Zuvor hatte der Siemens-Chef seine Sorge über die Entwicklung jenseits des Atlantiks zum Ausdruck gebracht: „Es besorgt uns schon, es besorgt mich persönlich, dass wir Töne hören, die bisher zu unserer Wahrnehmung dieses Landes nicht passten. Es ist zu hoffen, dass sich dieses großartige Land wieder auf das besinnt, was es groß gemacht hat.“Der kantige scheidende Aufsichtsratschef Gerhard Cromme sah sich veranlasst, soziale Werte zu betonen. Dies sei der einzige Weg, „um populistischen Kräften den Wind aus den Segeln zu nehmen“. Dies gelte umso mehr, als „protektionistische Bestrebungen“die Vorteile einer internationalen Arbeitsteilung infrage stellten.
„Was wir selbst bewerkstelligen können, schreckt uns nicht“, zeigte Kaeser Selbstbewusstsein. Erneut soll die Dividende pro Aktie um zehn Cent auf 3,60 angehoben werden. Mehr noch freute die Aktionäre, dass die Siemens-Aktien im vergangenen Jahr um 30 Prozent anstiegen während der DAX nur um 6,9 Prozent zulegte. Der Konzern sei „schneller, flexibler und weniger komplex“geworden, sagte Kaeser, aber es bleibe noch viel zu tun. Dabei werde man auch tun, „was zu tun ist“, erklärte der Konzernchef: „Denn das Gesamtwohl steht über Einzelinteressen.“
Erfahren hat man das in letzter Zeit an den Siemens-Standorten in Nürnberg, Neustadt an der Saale und Ruhstorf, erinnerte ein Vertreter der Siemens-Beschäftigten an den Jobabbau an diesen Standorten. Sichere Arbeitsplätze aber seien ein „Wohlfühlfaktor“, der wiederum Voraussetzung für Kreativität sei. Von den für 2017 geplanten 25 000 Neueinstellungen sollen nur 3000 in Deutschland stattfinden. „Um- und Abbau waren an der Tagesordnung“, kritisierte Udo Becker vom Verein „Wir für Siemens“. Die Standorte benötigten eine langfristige Perspektive, mahnte Becker.
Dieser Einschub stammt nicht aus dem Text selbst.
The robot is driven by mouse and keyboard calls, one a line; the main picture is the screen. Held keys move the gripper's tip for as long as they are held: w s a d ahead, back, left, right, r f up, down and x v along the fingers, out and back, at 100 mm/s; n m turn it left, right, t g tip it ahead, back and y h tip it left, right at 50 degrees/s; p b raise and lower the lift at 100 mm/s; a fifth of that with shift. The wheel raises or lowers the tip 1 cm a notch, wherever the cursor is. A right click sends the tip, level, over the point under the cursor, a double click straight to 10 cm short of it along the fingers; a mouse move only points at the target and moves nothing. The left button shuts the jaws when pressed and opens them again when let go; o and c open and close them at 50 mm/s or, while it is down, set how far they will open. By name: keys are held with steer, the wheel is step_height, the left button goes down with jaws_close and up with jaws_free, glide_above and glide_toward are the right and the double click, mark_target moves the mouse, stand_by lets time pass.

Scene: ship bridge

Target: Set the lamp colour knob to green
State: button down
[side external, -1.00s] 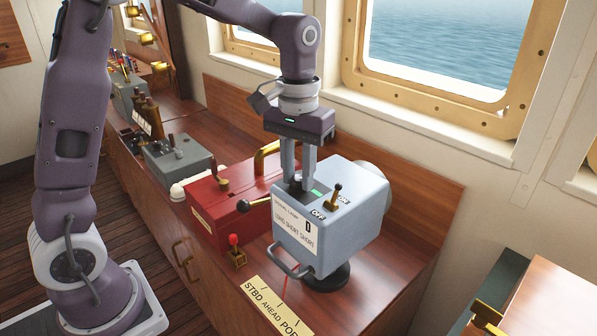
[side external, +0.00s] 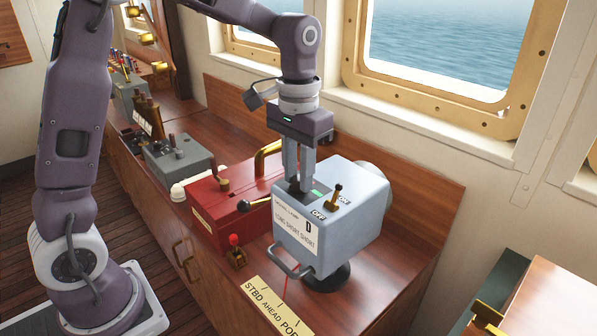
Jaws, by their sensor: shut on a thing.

Weiteres Thema war der angekündigte Börsengang der Medizintechnik des Konzerns, der wiederholt kritisch kommentiert wurde. Investitionen in diesem Bereich seien „mit anderen Fragen und Bewertungen“verbunden als im sonstigen Industriegeschäft, sagte Kaeser kryptisch. Er bat die Aktionäre um Verständnis, dass man sich zu Zeitpunkt und Umfang noch nicht äußern wolle.